社会の矛盾には目を向けなかった久布白落実—矯風会がフェミニズムに見える人たちへ[廃娼編 4]-(松沢呉一)
「久布白落実が書くことは信用できない—矯風会がフェミニズムに見える人たちへ[廃娼編 3]」の続きです。
久布白落実「廃娼運動十年史」と鉢山三郎「廃娼後の妓夫・娼妓は何処へ行く」
もうずいぶん前のことですが、とくに目的があったわけではなく、私の愛読誌である「話」(文藝春秋社)昭和10年3月号を読んでいたら、久布白落実が「廃娼運動十年史」という文章を書いてました。
「ゲッ、『話』がこんなものを出していたのか」と驚きました。悪質な妓楼についての批判的な記事が出ることはあっても、ストレートに矯風会に肩入れするような記事を「話」が出していた記憶がない。
しかし、このすぐあとに、鉢山三郎「廃娼後の妓夫・娼妓は何処へ行く」という一文が出ていて、久布白落実ののぼせ上がった自画自賛を緩和させる内容になってます。「中央公論」「婦人公論」あたりと違って、さすがに「話」はバランスが取れています(こういう人たちが「のぼせ上がった自画自賛」をすることの理由は次回出てきます)。
その内容は、貧困という問題を解消しないまま、公娼を廃止したら私娼に人が流れるだけであり、これに対して廃娼を主張する人たちの間でも意見がまとまっていないことを指摘するものです。
「貧困を解決しなければ売春問題も解決しない。貧困を放置して公娼制度をなくせば、むしろ女たちを追い込むだけ」というスタンスは、伊藤野枝、宮本百合子、鷲尾浩らの廃娼運動批判と共通していましょう。
たとえば国家が性の領域に介入すること自体に矯風会が反対しているのであれば遊廓否定は理解できるとして(そうではないことは、矯風会が法で売春を禁止することを求めていることで明らかですが)、それにしても、親の事情で売春する娘たちが現実にいる以上、そこに目を向けるべきです。
矯風会はどうしてその大元にある貧困や小作農の困窮、女工の労働環境について目をつぶるのかってことです。

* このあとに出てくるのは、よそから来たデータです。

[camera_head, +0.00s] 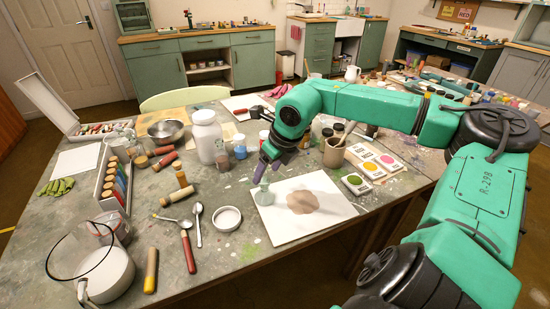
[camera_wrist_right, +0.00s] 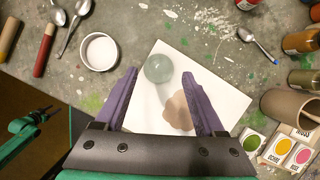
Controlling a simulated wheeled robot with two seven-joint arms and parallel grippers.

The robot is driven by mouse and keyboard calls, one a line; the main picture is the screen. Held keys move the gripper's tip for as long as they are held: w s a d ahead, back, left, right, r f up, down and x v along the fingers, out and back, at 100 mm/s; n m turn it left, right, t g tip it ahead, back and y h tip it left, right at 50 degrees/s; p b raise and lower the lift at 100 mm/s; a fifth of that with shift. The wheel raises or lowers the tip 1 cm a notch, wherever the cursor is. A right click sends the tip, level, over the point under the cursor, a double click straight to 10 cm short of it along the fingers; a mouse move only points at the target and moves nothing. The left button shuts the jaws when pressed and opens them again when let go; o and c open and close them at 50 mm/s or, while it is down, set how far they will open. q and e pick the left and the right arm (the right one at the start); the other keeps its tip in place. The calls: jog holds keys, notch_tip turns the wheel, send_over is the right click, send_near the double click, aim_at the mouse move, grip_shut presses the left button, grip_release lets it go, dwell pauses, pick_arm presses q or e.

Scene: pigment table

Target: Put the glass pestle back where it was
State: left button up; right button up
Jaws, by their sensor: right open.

こういう批判をされて、そこに問題があることを認めつつ、『新日本の建設と婦人』では、「民族は一家族、自分は思ふ、階級意識に生きるもよし、然し我等大和民族は、善きに悪しきに兎に角一家族である事を忘れてはならない」としています。「貧しさに喘ぐ小作農や労働者が闘うのもいいけれど、大和民族であることを忘れてはならない」と水を差し、現に矯風会はこの問題を直視しないまま、大和民族の恥になるような売春婦潰しに精を出しました。
この矯風会の姿勢は、日本が戦争ができる国家になるために工場が安い賃金で労働者をこき使える必要があって、それに対する労働者の要求は邪魔だったことに関係しているのだろうと私は見ています(「工場法を巡る廃娼運動の不可解—女言葉の一世紀 80」参照)。「大和民族は一家族である」というフレーズにそれが含意されていると思えなくもない。「戦争ができる国家のために貧乏人は我慢しろ」と。
虚構の海外を持ち出すのは矯風会の常套手段
久布白落実による冊子『公娼を廃止したあとの行政』(昭和8年)では、公娼を廃止したあとどうすべきかという内容だと思わせるタイトルながら、具体的な方針は書かれておらず、ただ、各国がどうしているかを書いているだけです。
廃娼派が「海外では」という時にはほとんど必ずと言っていいほど虚偽が入っています。虚偽とまでは言えなくても操作が加わっています。これについては「事実より道徳が大事—道徳派の手口 2」「道徳に反する者の裁きは神の手に委ねよ—道徳派の手口 3」を参照のこと。
『公娼を廃止したあとの行政』では廃娼をしたあと各国の対応は4種あるとしています。
廃娼せし後の国々の状況は千差万別だ。然し之を大別すれば左の四種となる。
一、絶娼を目標として勇敢に進む国
二、公娼制度を全廃し、公序維持任意診察主義を採用するもの
三、公娼制度を全廃し、公序維持強制診察主義を採用するもの
四、原則として公娼制度の廃止に賛するが一時的便法として折衷的法制を採用するもの
この四種である。この外に旧制度を其まま採用していく我国の現在の如きが有る。
虚構の海外を捏造して、「海外では」とやる彼らお得意の手法がここでも発揮されています。